A NAS running 24/7 in Australia typically costs $40-$180 per year in electricity. The wide range reflects the difference between a 6W 2-bay ARM unit and a 30W+ 8-bay Intel NAS running Plex transcoding around the clock. This guide breaks down NAS running costs by model class, drive count, usage pattern, and Australian electricity rates by state. So you can calculate the real 5-year total cost of ownership beyond the purchase price. Use the NAS Power Cost Calculator to model your specific setup.
For a broader overview of this topic, see our NAS vs cloud comparison guide.
In short: A 2-bay NAS idling at 12W costs roughly $34-$46/year in electricity at Australian rates. A 4-bay at 25W idle runs $70-$96/year. Enable HDD spin-down and you can cut that by 30-50%. Over five years, NAS hardware + electricity still undercuts cloud storage for anyone holding 5TB or more. Often by hundreds of dollars.
Australian Electricity Rates: What You're Actually Paying Per kWh
Before running any NAS cost calculations, you need your state's current electricity rate. Australian residential electricity prices vary significantly by state and retailer, but the following figures represent typical general usage tariffs as of early 2026:
- South Australia: ~$0.42/kWh. The most expensive in the country by a significant margin
- New South Wales: ~$0.30/kWh. Mid-range, varies by network area
- Victoria: ~$0.28/kWh. Slightly lower than NSW on default tariffs
- Queensland: ~$0.28/kWh. Comparable to Victoria on standard residential rates
- Western Australia: ~$0.30/kWh. Regulated tariff, less retailer variation than eastern states
- ACT / Tasmania: ~$0.24-$0.28/kWh depending on retailer and plan
For planning purposes, a national average of $0.32/kWh is a reasonable middle-ground figure. If you're in South Australia, your actual costs will be roughly 30% higher than the calculations shown throughout this article. Victorians and Queenslanders will pay slightly less than the examples shown.
It's worth checking your most recent electricity bill. The per-kWh rate is listed in the tariff breakdown section. Many retailers also offer time-of-use tariffs where off-peak rates (typically overnight) are cheaper. A NAS that's idling overnight benefits from these cheaper rates if your retailer offers them.
Typical NAS Power Draw: Idle vs Active
NAS power consumption has two states that matter for electricity cost: idle (system on, drives spun up but no active data transfer) and active (drives reading or writing). There's also a third state. HDD spin-down. Which dramatically reduces consumption when the NAS is sitting unused for extended periods.

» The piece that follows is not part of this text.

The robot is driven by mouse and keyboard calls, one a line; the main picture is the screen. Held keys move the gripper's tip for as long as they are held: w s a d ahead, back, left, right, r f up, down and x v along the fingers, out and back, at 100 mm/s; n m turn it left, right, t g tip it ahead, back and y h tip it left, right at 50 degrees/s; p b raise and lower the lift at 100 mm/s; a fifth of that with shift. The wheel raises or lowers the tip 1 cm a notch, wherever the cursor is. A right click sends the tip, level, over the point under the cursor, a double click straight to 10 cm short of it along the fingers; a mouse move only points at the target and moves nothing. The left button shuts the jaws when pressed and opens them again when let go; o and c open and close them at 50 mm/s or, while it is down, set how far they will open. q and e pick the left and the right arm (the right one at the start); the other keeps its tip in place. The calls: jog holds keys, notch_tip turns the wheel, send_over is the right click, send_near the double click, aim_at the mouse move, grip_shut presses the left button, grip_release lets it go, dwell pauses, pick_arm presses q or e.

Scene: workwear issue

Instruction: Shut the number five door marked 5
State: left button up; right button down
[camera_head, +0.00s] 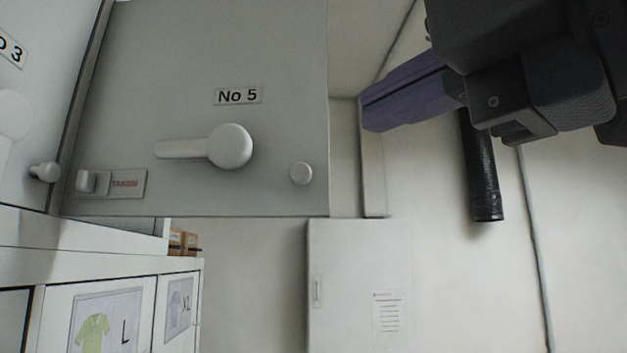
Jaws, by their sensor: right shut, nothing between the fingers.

The following figures represent typical consumption ranges across current consumer and prosumer NAS models. Individual units vary based on processor type, RAM, number of populated drive bays, and the power draw of the drives installed:
| 2-bay NAS. Idle (HDD spun up) | 10-15W typical |
|---|---|
| 2-bay NAS. Active (sequential read/write) | 20-30W typical |
| 2-bay NAS. HDD spin-down | 4-8W typical |
| 4-bay NAS. Idle (HDD spun up) | 20-30W typical |
| 4-bay NAS. Active (sequential read/write) | 35-50W typical |
| 4-bay NAS. HDD spin-down | 8-15W typical |
| 6-bay NAS. Idle (HDD spun up) | 30-50W typical |
| 6-bay NAS. Active (sequential read/write) | 50-80W typical |
| 6-bay NAS. HDD spin-down | 12-22W typical |
| 8-bay+ NAS. Idle (HDD spun up) | 40-80W+ typical |
The drives themselves account for roughly 4-8W per HDD when spun up and active. A 4-bay NAS loaded with four 8TB NAS drives will draw meaningfully more than the same unit with only two drives installed. When comparing power figures between models, always check whether the published spec includes drives or is measured without them (diskless).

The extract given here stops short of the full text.